» WHAT TO WORK ON: Find each line with the word "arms" and copy it.

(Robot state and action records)
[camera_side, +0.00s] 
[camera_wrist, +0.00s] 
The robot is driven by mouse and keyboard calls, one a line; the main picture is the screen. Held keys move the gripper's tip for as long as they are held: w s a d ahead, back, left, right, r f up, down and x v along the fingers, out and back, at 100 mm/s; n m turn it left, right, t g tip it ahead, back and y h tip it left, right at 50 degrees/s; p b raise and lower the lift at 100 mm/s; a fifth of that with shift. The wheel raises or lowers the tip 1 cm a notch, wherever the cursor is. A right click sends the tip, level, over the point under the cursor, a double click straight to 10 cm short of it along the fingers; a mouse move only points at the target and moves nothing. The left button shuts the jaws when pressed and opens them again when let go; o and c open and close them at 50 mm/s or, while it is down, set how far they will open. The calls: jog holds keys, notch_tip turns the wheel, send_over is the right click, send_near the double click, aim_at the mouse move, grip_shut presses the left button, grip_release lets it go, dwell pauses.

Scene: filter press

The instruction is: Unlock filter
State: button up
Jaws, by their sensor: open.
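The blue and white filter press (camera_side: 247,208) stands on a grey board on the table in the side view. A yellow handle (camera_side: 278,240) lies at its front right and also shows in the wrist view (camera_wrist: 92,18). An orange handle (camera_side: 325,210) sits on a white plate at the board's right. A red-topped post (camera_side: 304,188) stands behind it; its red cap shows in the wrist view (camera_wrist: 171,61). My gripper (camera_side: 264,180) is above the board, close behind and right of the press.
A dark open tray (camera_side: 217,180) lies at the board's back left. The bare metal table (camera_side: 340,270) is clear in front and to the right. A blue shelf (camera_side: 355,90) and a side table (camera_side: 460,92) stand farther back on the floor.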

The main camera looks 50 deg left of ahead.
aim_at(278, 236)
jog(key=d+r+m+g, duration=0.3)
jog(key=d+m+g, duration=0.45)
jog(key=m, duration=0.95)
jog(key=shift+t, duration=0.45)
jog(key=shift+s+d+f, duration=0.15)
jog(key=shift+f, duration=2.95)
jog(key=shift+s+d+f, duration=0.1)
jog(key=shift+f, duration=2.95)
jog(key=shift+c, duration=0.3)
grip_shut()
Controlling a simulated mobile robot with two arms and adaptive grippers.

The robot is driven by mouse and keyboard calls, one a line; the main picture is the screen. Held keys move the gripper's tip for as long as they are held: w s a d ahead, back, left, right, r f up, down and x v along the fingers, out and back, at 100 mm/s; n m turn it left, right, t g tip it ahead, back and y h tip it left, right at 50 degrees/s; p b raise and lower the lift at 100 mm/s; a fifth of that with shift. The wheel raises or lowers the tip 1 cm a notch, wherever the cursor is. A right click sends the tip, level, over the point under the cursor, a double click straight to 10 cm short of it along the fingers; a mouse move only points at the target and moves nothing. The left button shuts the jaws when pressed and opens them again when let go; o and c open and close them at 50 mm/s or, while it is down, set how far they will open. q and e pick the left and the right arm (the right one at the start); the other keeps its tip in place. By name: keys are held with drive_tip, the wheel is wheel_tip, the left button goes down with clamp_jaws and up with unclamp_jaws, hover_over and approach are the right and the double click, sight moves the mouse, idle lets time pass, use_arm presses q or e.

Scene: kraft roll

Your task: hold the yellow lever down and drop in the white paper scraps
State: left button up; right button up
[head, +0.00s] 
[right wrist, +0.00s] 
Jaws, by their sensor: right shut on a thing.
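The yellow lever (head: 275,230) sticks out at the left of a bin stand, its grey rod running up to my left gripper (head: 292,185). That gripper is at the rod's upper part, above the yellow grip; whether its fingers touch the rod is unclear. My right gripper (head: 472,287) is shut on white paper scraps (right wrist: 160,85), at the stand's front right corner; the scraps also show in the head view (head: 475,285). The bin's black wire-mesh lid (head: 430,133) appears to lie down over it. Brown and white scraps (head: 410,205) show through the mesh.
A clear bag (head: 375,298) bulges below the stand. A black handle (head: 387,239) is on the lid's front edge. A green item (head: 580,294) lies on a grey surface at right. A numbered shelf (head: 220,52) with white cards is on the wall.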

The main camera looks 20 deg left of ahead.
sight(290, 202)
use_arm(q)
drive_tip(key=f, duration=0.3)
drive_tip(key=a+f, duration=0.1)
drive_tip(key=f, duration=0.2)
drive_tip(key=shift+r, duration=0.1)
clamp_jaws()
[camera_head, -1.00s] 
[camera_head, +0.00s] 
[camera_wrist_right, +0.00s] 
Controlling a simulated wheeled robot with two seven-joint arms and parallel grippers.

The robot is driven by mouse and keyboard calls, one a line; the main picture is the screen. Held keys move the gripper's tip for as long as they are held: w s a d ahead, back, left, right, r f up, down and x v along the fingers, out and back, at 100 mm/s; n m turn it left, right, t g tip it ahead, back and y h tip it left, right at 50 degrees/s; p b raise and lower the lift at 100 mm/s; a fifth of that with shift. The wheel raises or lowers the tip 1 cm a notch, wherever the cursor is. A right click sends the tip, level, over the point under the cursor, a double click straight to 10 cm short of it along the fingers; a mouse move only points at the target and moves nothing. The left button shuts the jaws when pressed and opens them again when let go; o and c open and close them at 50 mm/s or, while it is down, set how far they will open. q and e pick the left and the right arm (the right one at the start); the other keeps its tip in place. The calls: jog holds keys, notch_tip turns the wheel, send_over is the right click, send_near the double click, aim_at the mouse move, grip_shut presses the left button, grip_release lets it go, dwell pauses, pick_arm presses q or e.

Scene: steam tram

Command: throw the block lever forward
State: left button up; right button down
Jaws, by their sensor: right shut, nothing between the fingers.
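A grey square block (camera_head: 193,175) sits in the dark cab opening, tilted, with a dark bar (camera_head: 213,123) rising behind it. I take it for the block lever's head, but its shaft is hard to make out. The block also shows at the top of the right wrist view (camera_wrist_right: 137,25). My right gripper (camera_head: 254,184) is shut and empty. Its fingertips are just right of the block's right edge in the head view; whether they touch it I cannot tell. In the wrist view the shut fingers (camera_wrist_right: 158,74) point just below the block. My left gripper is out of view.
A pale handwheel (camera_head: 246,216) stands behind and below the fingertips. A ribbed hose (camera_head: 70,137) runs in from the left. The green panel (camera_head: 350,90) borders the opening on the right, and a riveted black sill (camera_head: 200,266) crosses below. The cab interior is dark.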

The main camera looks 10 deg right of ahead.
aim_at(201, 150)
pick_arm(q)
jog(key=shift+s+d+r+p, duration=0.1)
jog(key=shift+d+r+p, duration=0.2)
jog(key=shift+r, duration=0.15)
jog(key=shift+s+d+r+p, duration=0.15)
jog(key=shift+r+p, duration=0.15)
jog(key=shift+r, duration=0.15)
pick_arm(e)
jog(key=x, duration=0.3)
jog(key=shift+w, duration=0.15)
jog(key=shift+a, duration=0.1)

» RESPONSE TO THE EXERCISE:
Controlling a simulated mobile robot with two arms and adaptive grippers.
Controlling a simulated wheeled robot with two seven-joint arms and parallel grippers.

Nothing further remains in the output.